Il est de plus toujours question que l'union Européenne en tant que telle devienne membre de la Convention Européenne des Droits de l'Homme , ce qui aurait pour conséquence que les directives , règlements et les arrêts de la CJEU pourraient être jugés par la CEDH.
Il peut paraître anormal qu'un juge venant de Croatie, d'Arménie, d'Azerbaïdjan , d'Albanie, de Russie ou de Turquie puisse participer à l' élaboration d'une décision juridique immédiatement applicable en France sans aucune voie de recours, d'autant que les juges, sous l'influence du droit anglais, revendiquent une très large liberté d'interprétation de la Convention. Une perte de souveraineté semblable est difficile à accepter, ce qui peut expliquer la position prise par M. Barnier au sujet de l' épineux problèmes des immigrés illégaux.

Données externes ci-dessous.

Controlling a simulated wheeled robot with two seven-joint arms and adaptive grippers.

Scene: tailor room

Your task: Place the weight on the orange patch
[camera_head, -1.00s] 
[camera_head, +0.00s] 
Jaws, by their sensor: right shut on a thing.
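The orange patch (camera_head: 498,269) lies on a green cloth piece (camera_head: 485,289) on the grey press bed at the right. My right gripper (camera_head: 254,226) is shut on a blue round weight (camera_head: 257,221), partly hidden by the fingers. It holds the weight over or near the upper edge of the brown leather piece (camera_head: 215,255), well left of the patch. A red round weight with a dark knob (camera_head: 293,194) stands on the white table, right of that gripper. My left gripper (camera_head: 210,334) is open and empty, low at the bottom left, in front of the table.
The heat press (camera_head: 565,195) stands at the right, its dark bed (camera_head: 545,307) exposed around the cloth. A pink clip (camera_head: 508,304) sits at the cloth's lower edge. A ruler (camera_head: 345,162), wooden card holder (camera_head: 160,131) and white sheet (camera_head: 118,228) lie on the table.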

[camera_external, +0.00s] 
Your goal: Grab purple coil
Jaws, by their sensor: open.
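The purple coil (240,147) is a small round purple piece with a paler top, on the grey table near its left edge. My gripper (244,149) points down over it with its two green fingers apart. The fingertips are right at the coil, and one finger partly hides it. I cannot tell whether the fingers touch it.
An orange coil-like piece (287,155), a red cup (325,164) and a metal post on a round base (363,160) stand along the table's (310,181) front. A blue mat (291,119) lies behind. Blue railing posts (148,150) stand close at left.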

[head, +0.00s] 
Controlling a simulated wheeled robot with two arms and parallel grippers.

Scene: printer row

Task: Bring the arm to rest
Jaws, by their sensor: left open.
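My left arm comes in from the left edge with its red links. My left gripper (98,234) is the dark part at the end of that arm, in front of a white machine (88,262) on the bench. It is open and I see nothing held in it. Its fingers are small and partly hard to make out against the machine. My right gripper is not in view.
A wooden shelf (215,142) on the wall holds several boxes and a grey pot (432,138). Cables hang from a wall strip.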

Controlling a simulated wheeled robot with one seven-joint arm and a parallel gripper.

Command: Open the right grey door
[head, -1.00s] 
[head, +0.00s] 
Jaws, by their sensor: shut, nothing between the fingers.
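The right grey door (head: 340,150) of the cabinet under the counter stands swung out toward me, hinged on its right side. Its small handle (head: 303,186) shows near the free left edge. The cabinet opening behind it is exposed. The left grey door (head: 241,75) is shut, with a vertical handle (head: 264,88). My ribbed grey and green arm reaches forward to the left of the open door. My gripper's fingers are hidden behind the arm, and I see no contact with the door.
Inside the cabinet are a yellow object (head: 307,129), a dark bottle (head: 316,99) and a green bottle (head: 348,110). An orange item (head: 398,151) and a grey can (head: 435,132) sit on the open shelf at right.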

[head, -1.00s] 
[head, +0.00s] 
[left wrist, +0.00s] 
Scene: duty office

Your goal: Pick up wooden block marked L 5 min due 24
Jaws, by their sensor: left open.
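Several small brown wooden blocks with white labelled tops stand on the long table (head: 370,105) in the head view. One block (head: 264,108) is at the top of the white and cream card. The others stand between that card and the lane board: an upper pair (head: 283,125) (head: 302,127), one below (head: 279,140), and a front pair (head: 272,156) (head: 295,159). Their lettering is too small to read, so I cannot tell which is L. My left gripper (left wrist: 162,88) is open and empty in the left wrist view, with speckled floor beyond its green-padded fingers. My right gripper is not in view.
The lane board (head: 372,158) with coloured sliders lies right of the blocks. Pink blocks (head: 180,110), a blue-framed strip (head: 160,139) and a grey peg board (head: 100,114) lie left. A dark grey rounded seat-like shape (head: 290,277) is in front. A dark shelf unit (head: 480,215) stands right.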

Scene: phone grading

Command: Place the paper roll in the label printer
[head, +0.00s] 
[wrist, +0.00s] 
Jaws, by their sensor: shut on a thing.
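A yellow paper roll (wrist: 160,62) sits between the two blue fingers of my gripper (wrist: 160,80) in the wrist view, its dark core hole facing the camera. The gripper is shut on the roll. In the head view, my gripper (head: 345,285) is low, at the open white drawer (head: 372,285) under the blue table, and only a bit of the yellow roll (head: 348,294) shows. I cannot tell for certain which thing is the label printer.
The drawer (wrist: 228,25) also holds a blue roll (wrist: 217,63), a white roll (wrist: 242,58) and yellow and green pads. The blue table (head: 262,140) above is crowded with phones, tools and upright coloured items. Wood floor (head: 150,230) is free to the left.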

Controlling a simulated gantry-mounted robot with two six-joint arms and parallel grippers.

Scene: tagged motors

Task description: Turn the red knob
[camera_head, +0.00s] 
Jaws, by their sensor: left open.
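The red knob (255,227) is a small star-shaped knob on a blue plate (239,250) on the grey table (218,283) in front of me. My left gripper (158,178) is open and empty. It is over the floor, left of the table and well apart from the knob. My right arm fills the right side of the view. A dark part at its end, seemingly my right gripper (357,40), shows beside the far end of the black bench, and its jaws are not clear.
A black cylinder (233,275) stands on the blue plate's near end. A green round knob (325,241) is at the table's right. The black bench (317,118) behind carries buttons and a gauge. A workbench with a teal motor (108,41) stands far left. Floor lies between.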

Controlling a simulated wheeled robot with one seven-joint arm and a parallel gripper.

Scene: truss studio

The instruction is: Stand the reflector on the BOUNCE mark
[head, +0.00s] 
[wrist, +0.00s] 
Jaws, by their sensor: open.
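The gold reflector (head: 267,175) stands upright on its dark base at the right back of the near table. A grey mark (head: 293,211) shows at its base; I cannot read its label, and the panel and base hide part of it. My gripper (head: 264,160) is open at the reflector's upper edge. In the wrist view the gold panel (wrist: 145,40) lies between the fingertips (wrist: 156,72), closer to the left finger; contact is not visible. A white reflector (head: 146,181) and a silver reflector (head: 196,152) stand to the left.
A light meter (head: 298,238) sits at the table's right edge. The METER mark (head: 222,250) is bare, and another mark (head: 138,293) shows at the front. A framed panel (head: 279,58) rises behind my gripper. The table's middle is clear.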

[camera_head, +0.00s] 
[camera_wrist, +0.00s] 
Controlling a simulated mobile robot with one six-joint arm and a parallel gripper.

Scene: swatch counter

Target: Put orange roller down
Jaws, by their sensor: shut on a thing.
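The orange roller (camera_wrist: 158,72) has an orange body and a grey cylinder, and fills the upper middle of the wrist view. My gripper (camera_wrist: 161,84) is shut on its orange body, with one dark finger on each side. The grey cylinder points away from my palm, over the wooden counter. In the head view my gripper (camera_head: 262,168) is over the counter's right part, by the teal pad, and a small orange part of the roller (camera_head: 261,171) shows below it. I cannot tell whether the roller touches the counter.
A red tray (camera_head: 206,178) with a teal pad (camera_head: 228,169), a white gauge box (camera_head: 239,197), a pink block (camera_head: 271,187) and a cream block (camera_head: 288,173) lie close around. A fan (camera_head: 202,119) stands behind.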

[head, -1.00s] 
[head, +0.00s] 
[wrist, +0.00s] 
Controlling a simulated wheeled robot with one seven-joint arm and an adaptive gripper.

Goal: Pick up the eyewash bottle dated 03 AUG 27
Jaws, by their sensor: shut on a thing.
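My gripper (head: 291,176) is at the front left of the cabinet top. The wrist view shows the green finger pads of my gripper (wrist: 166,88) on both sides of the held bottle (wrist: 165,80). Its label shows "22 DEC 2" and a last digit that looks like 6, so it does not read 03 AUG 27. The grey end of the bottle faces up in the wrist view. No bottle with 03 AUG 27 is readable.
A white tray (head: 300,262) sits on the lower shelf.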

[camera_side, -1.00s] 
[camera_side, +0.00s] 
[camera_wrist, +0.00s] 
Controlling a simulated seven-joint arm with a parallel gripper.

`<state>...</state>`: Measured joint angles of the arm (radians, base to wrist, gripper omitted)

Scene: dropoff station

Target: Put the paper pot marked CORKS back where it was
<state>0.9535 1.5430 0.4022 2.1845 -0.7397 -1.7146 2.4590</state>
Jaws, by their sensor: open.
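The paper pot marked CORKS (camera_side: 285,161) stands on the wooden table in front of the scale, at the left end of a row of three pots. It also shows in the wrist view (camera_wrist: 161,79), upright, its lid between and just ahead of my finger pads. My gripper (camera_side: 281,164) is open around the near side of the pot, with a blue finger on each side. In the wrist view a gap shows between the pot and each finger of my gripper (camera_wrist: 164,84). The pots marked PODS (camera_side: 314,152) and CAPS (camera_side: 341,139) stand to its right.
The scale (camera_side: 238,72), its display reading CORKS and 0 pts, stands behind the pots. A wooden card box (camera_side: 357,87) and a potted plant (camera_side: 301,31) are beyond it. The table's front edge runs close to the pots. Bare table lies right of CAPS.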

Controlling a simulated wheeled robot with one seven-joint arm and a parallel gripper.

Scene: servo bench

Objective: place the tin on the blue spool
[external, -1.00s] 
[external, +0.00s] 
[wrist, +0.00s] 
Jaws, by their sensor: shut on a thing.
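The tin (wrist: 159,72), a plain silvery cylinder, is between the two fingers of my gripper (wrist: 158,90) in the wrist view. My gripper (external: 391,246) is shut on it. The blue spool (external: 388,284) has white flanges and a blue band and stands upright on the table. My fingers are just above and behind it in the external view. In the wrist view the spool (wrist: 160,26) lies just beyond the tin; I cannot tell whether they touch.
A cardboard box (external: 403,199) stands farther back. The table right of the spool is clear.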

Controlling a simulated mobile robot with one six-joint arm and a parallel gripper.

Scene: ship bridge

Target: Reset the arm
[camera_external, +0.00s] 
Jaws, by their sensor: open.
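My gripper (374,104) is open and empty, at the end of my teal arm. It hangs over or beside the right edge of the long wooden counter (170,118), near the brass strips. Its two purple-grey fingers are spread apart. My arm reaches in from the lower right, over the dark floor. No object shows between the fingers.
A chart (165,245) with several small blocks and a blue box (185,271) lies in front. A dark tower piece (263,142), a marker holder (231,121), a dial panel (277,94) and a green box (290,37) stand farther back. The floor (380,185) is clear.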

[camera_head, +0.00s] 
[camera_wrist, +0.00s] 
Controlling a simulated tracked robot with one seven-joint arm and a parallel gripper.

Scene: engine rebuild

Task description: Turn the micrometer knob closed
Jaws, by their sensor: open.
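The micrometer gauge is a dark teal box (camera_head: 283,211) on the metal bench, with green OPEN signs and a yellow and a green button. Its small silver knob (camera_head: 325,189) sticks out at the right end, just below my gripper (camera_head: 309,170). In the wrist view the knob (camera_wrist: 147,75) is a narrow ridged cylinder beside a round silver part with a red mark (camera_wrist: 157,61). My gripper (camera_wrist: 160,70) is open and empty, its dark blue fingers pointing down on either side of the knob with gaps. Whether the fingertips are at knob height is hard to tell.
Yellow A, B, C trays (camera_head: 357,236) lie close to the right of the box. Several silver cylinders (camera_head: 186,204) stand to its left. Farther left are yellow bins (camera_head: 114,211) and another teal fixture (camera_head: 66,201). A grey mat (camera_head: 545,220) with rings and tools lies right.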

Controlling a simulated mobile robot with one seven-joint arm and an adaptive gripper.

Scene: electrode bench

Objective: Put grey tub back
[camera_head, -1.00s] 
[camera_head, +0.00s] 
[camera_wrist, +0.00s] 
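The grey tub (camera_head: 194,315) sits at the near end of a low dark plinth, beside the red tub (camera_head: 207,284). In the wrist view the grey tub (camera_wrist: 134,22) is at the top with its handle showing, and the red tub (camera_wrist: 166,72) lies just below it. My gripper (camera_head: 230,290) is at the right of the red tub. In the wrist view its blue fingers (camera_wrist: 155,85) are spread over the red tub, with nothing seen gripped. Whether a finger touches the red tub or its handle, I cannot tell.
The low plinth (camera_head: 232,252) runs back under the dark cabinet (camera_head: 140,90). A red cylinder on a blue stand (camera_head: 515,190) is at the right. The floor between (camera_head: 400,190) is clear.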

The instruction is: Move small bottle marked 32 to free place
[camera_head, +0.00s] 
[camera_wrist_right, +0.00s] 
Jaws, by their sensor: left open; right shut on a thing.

A l'heure où il est nécessaire de marcher vers une intégration plus poussée de l'Union Européenne, il contre-productif d'indisposer les citoyens avec des pertes de souveraineté non maîtrisées. Pour les membres de l' Union Européenne, la CEDH vient inutilement brouiller les cartes. L'organisation des pouvoirs au sein de l' Union Européenne est déjà suffisamment complexe pour le commun des citoyens sans qu'il soit nécessaire d'en rajouter. La vraie question qui doit donc se poser est celle d'empêcher que la CEDH ne devienne un outil de gouvernement des juges.